[SPAM] Re: [extropy-chat] Fly Me to the Moon
Charlie Stross
charlie at stross.org.uk
Mon Jun 6 16:54:51 UTC 2005
On 6 Jun 2005, at 16:44, Mike Lorrey wrote:
>> In the present day the per-unit construction cost of a spacecraft is
>> definitely -not- the main driver of launch costs.
>
> On the contrary, Space Ship One, the only private spaceship we have to
> draw a baseline from, has wings. Tier two reportedly has wings as well.
Space Ship One is due to go into orbit ... when?

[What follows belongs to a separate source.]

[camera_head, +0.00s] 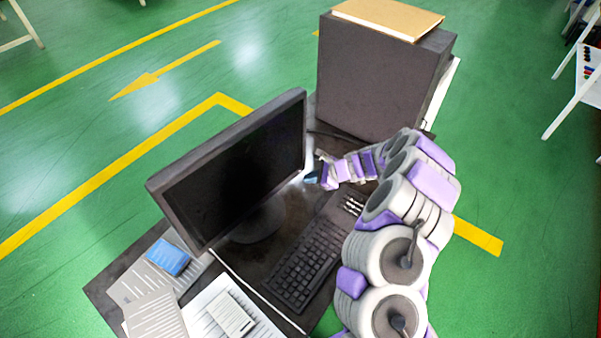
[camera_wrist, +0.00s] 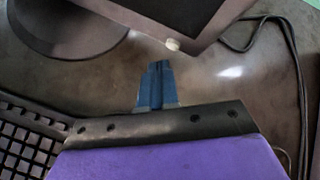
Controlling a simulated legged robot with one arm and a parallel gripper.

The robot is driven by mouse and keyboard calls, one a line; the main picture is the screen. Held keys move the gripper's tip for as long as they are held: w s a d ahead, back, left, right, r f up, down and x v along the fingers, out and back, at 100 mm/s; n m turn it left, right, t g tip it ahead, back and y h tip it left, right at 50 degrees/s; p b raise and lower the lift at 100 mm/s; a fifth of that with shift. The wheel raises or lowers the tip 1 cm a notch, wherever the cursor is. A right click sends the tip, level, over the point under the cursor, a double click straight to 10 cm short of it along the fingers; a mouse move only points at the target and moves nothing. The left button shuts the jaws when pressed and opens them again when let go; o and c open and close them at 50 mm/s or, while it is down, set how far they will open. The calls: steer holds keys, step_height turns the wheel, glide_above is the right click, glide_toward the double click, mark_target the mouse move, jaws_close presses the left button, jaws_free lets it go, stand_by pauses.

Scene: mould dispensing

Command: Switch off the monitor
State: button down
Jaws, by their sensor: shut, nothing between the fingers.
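The monitor (camera_head: 245,165) stands on the dark desk with a black screen. In the wrist view its lower corner (camera_wrist: 200,20) shows at the top, with a small whitish button (camera_wrist: 173,44) on the bottom edge. My gripper (camera_head: 311,178) is at the monitor's right lower corner. In the wrist view my gripper's blue fingertips (camera_wrist: 157,68) are together, empty, and point up at the button from just below it in the picture. I cannot tell whether they touch it. The monitor's round base (camera_wrist: 65,25) is to the left.
A black keyboard (camera_head: 307,262) lies in front of the monitor. A large dark box (camera_head: 372,80) with a brown folder (camera_head: 388,17) on top stands behind right. Papers (camera_head: 155,315) and a blue item (camera_head: 168,257) lie left. A black cable (camera_wrist: 290,40) runs at right.

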> Space shuttles cost a few billion to build, they cost somewhere around
> $100 million to launch.
Uh-huh. The Shuttle program costs c. $6Bn/year. This is fixed
infrastructure costs including the pad, the VAB, and the 5500 people it
takes to turn the STS around between flights. Maximum flight tempo
anyone contemplated, post-Challenger but pre-Columbia, was 10
flights/year; a more realistic tempo with a 4-shuttle fleet was 5/year.
So we're talking close to a billion per flight.
This is still quite cheap when you compare to Saturn Vs in full-up
Apollo moon landing configuration, which cost $350-400M per moon launch
and had a very similar mass to LEO; that was £350-400M in *1968*
dollars, so call it $2-3Bn in todays money.
This is before you add the construction costs of the shuttle, of course.
> Space Ship One reportedly cost $20-$30 million to build (of course
> there is a lot of r&d in that that will be taken up by later units).
> Fuel costs are reportedly $100k-$200k per mission. If SS1 lasts 20
> missions, its costs per mission would be $1.2 million.
As I said before: Space Ship One goes into orbit when, exactly?
Until it goes into orbit it ain't a real reusable surface-to-orbit
space transportation system. And SS1 ain't designed to do that. There's
a small matter of 5mk/s delta-V that's missing somewhere, along with
the re-entry thermal protection system and a few other extras. QED.
I'm not questioning Burt Rutan's ability to build a real reusable
orbiter, if you gave him a deep-pocket budget. But SS-1 isn't the real
thing, and whatever he came up with would have to be at least one --
and probably two to three -- orders of magnitude pricier to build and
at least one and probably two orders of magnitude more costly to fly.
Even *without* NASA's bureaucratic flight certification requirements.